▶ Required task:
Extract every line that contains the word "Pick".

▶ Information given:
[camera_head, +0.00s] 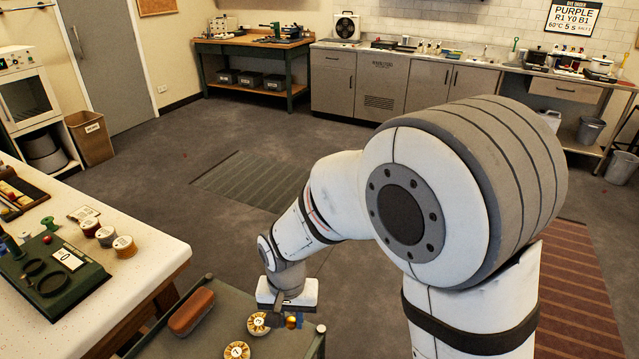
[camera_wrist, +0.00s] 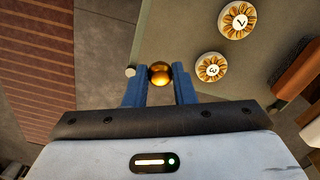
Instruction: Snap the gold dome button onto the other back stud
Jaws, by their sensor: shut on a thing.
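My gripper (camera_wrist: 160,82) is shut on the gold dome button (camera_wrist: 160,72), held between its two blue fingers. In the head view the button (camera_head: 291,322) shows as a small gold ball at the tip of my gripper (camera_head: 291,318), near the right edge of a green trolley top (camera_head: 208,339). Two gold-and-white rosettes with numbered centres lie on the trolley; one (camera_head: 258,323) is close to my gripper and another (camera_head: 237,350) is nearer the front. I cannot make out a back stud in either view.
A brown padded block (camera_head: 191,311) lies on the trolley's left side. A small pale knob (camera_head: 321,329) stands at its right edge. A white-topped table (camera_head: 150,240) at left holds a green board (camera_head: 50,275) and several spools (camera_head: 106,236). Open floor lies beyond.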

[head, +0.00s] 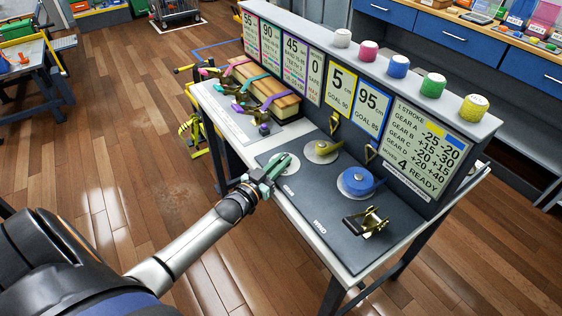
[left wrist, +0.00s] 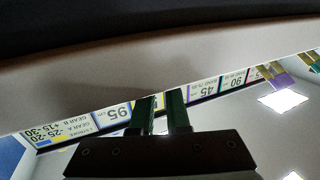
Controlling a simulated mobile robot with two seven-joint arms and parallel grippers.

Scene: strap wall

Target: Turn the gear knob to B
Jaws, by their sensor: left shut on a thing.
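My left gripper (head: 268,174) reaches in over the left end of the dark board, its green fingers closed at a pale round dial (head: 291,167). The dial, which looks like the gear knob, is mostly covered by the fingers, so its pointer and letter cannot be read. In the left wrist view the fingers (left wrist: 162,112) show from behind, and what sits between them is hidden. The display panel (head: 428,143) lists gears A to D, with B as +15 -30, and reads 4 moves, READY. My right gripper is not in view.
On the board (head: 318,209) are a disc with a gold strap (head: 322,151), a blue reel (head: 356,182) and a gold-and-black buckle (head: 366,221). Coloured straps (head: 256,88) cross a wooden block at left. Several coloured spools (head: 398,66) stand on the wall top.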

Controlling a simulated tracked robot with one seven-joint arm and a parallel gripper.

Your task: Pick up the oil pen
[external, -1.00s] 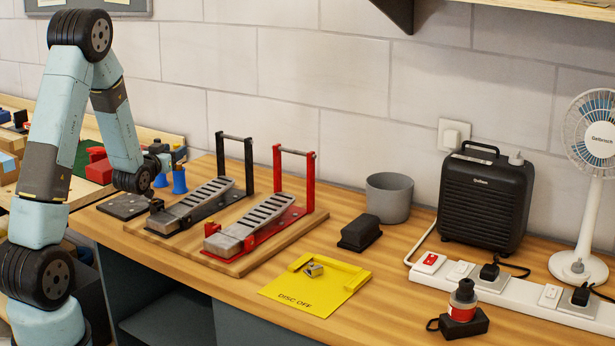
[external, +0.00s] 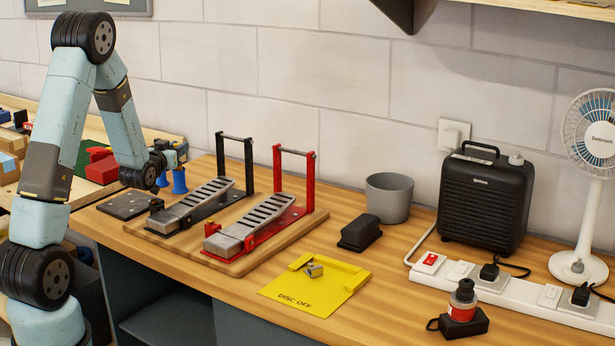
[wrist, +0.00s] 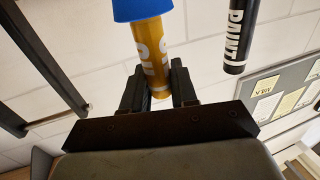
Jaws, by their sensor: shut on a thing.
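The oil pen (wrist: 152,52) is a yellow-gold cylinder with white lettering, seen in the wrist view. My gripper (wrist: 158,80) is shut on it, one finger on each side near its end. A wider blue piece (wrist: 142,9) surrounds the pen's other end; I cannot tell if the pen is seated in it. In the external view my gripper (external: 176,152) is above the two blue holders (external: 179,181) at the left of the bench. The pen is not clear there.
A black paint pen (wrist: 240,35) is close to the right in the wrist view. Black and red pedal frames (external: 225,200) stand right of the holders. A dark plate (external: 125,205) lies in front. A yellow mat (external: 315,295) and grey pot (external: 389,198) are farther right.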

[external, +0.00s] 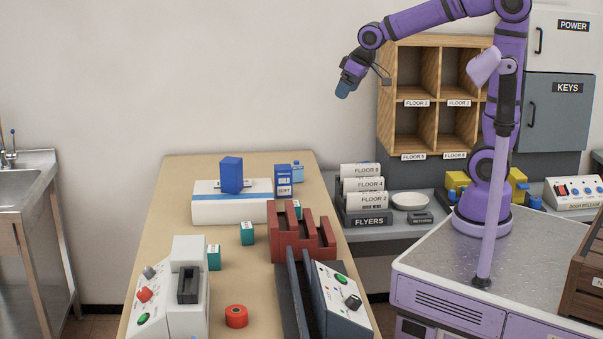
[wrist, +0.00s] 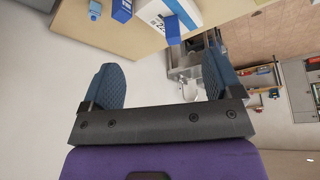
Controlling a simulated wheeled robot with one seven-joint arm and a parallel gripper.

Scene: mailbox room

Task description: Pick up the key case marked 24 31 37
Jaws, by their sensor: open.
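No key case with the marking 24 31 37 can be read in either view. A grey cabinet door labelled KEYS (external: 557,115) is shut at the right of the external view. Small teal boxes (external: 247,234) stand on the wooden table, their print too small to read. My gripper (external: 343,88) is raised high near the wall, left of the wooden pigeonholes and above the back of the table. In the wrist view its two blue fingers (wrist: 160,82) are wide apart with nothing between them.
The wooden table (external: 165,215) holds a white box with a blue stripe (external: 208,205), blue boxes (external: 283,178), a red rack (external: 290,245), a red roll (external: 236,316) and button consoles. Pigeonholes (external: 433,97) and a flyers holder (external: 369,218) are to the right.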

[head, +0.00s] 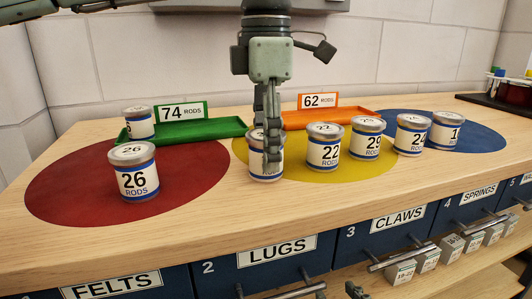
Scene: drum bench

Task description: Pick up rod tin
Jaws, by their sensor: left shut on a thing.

▶ Exercise solution:
Your task: Pick up the oil pen
Task description: Pick up the key case marked 24 31 37
Task description: Pick up rod tin

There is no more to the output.